Task:
Gather the lines below that include the string "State", copying each in full.

* BEGIN *

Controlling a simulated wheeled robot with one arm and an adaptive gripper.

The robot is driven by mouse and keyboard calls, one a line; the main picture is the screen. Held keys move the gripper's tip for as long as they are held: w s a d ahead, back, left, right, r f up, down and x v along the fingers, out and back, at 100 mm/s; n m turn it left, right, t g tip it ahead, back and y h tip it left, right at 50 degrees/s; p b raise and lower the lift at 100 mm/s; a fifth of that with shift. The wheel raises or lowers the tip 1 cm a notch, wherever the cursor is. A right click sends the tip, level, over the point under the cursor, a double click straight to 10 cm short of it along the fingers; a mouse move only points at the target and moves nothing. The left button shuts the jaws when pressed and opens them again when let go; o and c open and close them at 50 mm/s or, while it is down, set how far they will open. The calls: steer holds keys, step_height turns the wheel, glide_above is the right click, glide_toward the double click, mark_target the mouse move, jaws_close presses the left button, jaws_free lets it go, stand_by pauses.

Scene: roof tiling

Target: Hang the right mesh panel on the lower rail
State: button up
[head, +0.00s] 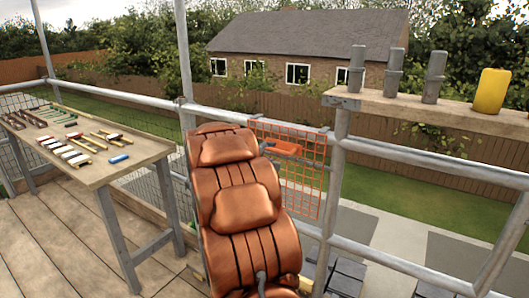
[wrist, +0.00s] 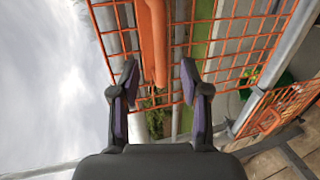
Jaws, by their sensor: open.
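An orange mesh panel (head: 308,172) stands upright against the scaffold rails in the head view, right of my copper-coloured arm. Its top edge is about level with the upper rail (head: 225,113); I cannot tell whether it is hooked on. A solid orange handle (head: 284,148) crosses its upper part. In the wrist view my gripper (wrist: 158,88) is open and empty, facing the mesh, with the handle (wrist: 156,45) ahead between the two fingers and apart from both. The lower rail (head: 311,231) passes behind the panel's foot.
A workbench (head: 112,170) with tools and small blocks stands left. A plank shelf (head: 440,108) at right carries grey cylinders (head: 391,72) and a yellow container (head: 491,91). A second orange mesh (wrist: 282,112) shows low right in the wrist view. Bare deck lies front left.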

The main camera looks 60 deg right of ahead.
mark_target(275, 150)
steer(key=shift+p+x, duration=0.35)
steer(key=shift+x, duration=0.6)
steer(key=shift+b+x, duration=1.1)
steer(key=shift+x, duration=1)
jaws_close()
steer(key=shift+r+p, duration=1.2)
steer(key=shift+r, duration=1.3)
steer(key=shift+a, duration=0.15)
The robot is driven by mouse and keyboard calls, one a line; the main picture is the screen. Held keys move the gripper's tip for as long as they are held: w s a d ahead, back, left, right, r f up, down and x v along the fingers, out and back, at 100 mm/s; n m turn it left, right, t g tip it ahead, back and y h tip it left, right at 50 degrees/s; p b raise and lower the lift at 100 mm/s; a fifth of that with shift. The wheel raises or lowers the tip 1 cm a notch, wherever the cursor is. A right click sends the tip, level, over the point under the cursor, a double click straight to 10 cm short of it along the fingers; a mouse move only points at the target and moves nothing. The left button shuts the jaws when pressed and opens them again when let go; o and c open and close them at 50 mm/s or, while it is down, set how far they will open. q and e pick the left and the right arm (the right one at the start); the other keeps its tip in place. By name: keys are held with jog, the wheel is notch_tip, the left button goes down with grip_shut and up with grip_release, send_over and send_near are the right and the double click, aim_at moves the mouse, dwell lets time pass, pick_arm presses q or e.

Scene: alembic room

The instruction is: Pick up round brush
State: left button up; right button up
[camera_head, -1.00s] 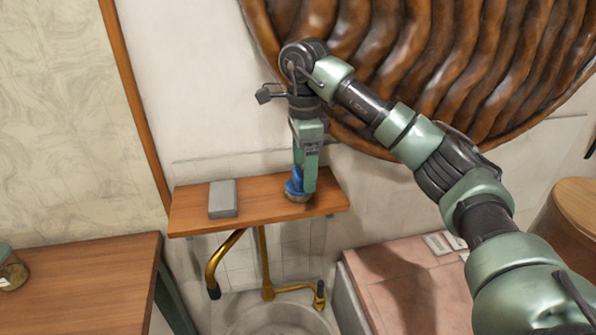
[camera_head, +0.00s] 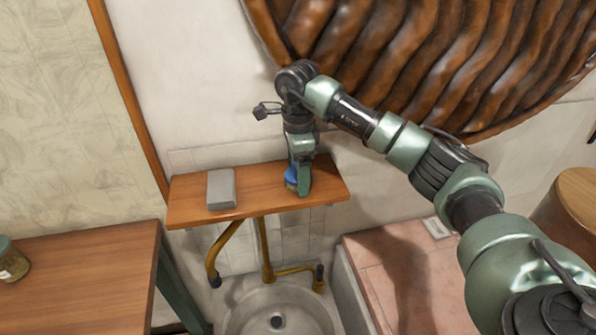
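The round brush (camera_head: 290,176), with a blue top and a tan lower part, is at the right half of a small wooden wall shelf (camera_head: 258,194). My right gripper (camera_head: 299,180) reaches down over it from above, with a green finger in front of the brush. The brush is partly hidden behind that finger. I cannot tell whether the fingers are pressed on it, or whether it rests on the shelf. My left gripper is not in view.
A grey block (camera_head: 221,189) lies on the shelf's left half. Below are brass pipes (camera_head: 265,250) and a round basin (camera_head: 280,308). A wooden table (camera_head: 80,285) with a jar (camera_head: 12,262) stands at left. A large ribbed brown form (camera_head: 430,60) is behind my arm.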

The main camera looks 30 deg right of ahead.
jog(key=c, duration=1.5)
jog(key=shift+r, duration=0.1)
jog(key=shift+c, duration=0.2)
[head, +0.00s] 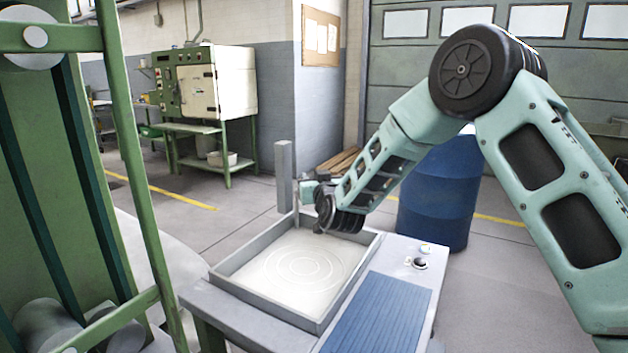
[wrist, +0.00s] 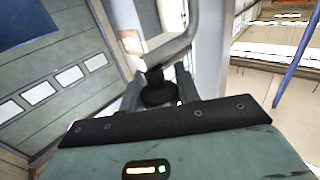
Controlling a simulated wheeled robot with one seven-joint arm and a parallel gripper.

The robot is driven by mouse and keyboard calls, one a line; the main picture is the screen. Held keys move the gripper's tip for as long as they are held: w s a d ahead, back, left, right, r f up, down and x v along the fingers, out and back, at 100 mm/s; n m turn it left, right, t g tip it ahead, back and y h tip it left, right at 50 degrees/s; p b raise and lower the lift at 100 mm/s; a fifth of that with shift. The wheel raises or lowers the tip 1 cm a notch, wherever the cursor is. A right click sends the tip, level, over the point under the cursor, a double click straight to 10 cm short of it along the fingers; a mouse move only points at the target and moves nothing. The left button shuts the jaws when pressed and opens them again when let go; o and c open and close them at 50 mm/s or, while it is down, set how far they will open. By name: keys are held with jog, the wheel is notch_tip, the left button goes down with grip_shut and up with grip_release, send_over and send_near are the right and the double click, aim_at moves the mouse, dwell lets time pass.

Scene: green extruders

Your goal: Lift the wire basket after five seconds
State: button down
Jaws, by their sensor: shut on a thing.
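A shallow grey rectangular tank (head: 232,263) holds a pale, milky surface marked with concentric rings. No wire mesh or basket body shows; anything under that surface is hidden. My gripper (head: 308,192) is at the tank's far edge, beside a grey upright post (head: 284,175). In the wrist view, my gripper (wrist: 158,92) is shut on a dark knob-like grip (wrist: 157,88) below a bent grey bar (wrist: 176,46). Whether this bar belongs to the basket I cannot tell.
A bench with a blue ribbed panel (head: 376,318) and a small knob (head: 420,263) adjoins the tank at right. A blue drum (head: 440,205) stands behind my arm. A green machine frame (head: 128,150) stands close at left. A green-and-white cabinet (head: 205,88) is farther back.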

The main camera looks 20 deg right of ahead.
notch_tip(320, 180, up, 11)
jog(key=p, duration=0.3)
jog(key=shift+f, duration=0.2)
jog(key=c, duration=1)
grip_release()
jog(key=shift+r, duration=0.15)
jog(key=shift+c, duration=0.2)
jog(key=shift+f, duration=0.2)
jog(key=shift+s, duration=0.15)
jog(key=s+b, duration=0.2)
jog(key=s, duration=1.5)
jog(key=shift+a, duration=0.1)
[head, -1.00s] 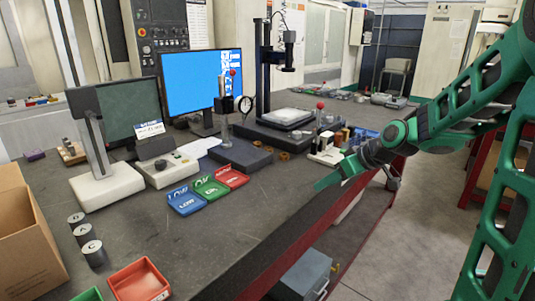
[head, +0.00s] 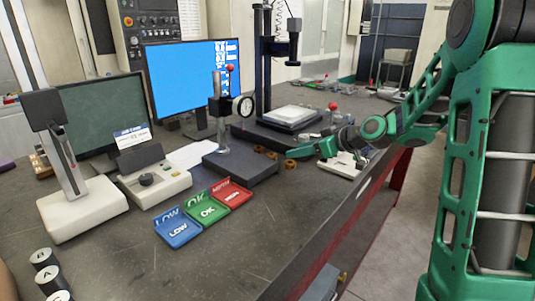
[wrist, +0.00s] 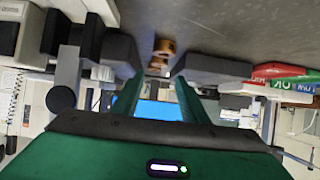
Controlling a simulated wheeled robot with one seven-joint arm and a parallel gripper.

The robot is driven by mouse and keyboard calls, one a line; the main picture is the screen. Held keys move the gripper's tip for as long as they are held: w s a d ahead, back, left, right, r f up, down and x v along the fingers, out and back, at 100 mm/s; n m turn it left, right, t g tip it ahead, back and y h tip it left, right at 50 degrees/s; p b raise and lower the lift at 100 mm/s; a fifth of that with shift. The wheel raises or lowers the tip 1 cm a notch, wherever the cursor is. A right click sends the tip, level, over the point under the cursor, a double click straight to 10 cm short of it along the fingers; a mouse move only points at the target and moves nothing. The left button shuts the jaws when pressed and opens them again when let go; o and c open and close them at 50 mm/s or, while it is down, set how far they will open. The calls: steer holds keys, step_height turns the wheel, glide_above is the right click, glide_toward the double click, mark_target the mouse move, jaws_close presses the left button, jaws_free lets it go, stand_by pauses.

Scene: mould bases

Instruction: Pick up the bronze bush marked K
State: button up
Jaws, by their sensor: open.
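Three small bronze bushes stand on the dark bench in the head view: a left one (head: 259,149), a middle one (head: 272,155) and a right one (head: 290,164). No letter is readable on any, so I cannot tell which is K. My gripper (head: 300,152) is low over the bench, close beside the right bush. In the wrist view its fingers are apart, and the gripper (wrist: 158,68) is open and empty. Bronze bushes (wrist: 163,47) show in line beyond the gap between the fingers, partly overlapping.
A dark gauge stand base (head: 240,166) lies left of the bushes. Blue (head: 178,230), green (head: 207,210) and red (head: 232,193) trays sit in front of it. A white block (head: 342,163) is right of my gripper. A tall black stand (head: 266,70) rises behind.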

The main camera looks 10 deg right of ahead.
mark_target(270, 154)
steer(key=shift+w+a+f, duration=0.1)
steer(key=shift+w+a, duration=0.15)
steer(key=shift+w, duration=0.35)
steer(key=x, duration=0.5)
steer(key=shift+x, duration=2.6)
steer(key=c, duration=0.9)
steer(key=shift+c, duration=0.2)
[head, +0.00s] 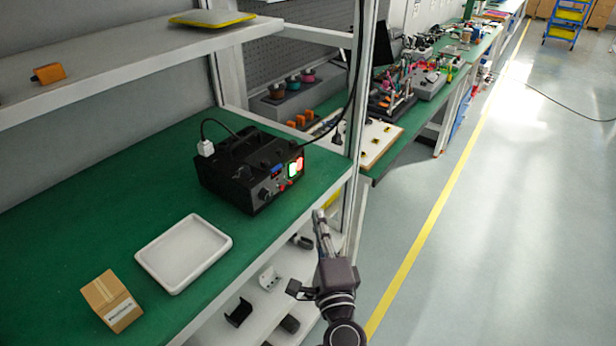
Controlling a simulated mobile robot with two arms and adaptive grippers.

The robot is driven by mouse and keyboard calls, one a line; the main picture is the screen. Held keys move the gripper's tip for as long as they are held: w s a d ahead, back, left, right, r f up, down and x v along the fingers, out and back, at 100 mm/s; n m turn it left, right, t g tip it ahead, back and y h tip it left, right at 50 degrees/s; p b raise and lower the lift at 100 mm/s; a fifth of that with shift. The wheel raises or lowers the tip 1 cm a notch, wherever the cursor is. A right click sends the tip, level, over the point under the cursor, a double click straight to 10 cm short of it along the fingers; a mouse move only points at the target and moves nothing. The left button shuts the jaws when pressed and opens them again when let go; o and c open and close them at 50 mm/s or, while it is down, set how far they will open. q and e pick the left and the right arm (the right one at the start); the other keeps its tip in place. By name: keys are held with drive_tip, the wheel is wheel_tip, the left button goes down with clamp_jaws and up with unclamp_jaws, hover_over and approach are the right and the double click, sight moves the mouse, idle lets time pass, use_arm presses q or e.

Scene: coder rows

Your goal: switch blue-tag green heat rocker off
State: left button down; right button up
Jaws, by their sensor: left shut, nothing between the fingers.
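A black coder unit (245,172) stands on the green bench top. Its front panel faces right and toward me. On the panel I see a bright green rocker (292,170) that looks lit, with a red part (299,164) right beside it. A small blue tag (278,169) is just left of the green rocker. Knobs and small red parts sit lower on the panel; any lettering is too small to read. My left gripper (320,214) is shut and empty, in front of the bench edge, below and right of the panel, apart from it. My right gripper is out of view.
A white tray (152,262) and a cardboard box (112,301) stand on the near bench. A white rack post (354,150) rises right of the unit, close to my gripper. A lower shelf (262,312) holds small parts. The aisle floor at right is clear.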

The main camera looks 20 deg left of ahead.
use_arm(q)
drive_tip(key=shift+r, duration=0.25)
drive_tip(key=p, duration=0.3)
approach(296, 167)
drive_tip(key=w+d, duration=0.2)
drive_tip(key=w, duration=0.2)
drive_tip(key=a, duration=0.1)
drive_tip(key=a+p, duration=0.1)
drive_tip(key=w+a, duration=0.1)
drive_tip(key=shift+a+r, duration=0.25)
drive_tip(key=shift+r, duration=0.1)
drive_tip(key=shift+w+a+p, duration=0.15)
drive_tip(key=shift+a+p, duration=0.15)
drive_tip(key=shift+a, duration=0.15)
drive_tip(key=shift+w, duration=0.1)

* END *

Answer below:
State: button up
State: left button up; right button up
State: button down
State: button up
State: left button down; right button up

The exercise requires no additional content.